Early last month, it was announced that MIRA had reached out to Australia’s Vocus with an indicative and non-binding proposal at a price of AUD5.50 ($4.25) per share for 100% of its business, for a total investment of around $2.7 billion. This offer represents a 25.6% premium on the share value at the start of February.

A few weeks later, it was announced that Superannuation fund Aware Super had entered a co-operative agreement with MIRA, continuing the acquisition process as a consortium. 

Now, Vocus has announced that it has agreed to the acquisition, with the Vocus board unanimously voting in favour of the move. Shareholders will be able to vote on the deal at a meeting in June, with the transaction expected to be completed by July.

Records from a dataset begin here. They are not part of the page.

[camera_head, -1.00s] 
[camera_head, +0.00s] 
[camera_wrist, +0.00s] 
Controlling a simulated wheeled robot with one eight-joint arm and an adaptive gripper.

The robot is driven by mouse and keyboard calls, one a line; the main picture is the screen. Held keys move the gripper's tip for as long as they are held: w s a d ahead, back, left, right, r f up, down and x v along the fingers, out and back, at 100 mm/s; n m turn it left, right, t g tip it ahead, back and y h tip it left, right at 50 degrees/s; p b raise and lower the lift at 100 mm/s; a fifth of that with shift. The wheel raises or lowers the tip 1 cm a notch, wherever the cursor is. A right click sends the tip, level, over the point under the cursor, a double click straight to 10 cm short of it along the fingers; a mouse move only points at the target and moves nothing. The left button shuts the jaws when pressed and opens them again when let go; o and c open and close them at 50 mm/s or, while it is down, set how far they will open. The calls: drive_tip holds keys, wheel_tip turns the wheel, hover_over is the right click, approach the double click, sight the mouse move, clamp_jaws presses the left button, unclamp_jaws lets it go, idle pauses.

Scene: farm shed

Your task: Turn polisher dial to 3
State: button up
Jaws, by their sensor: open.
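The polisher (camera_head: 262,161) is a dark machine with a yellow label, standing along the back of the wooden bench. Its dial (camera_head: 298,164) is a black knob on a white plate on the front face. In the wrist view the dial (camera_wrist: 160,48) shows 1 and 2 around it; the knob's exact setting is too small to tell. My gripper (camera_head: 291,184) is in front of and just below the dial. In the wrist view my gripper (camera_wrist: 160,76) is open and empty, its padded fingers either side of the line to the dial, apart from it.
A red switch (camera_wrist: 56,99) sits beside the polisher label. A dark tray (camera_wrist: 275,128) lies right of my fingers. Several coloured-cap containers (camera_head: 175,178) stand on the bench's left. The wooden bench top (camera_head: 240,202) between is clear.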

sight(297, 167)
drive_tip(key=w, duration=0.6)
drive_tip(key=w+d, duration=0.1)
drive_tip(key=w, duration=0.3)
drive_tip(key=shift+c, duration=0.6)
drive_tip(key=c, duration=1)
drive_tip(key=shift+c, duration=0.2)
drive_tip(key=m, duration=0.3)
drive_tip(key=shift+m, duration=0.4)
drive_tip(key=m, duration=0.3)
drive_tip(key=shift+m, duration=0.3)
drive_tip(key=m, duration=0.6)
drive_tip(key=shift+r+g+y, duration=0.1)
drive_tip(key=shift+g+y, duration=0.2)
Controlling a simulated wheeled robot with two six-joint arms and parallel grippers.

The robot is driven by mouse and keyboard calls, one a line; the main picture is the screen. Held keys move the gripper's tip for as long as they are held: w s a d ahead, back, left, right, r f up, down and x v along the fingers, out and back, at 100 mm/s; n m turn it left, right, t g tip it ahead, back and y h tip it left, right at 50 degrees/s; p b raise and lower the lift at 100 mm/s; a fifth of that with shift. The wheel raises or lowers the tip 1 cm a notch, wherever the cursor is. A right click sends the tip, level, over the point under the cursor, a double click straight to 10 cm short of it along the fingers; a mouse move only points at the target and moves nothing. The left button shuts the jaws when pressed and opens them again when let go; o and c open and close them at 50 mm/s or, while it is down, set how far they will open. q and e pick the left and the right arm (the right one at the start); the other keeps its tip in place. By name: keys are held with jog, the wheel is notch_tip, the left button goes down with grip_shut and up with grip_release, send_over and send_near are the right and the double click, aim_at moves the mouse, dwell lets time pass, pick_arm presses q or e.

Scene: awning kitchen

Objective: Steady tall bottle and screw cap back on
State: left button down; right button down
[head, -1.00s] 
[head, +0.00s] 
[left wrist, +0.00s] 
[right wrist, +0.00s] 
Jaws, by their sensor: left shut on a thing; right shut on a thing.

“Feedback from shareholders in recent weeks on the indicative offer of $5.50 originally received from MIRA has been overwhelmingly positive and there is a broad recognition that this is a very fair value for Vocus shareholders,” said Vocus chairman Bob Mansfield.

Vocus operates Australia’s second largest fibre network, spanning around 30,000km across major cities. This is the fifth time the company has been approached for acquisition since 2017, but the first time that both parties have managed to reach an agreement.

Vocus CEO Kevin Russell described being taken private as “interesting”, noting that it should give the company increased flexibility when it comes to future investments.

“It gives us a bit more flexibility to invest strategically, without the scrutiny of short-term targets, which I think is advantageous at a time when we are entering a critical investment space,” said Russel. “It’s critical for us to look for strategic infrastructure investment opportunities, a private company is more conducive to making these investments.”

While the deal seems broadly positive for Vocus, it does mean that the Group is being forced to reconsider its planned IPO of its New Zealand operations. The move was initially scheduled for some time in the 2020–21 financial year, but will now likely be suspended. Russel said that the decision to continue or not with the IPO would rest with the new owners.

“There are two paths now, we either IPO a little bit later or we pursue consolidation opportunities with funding coming from (MIRA and Aware),” he said.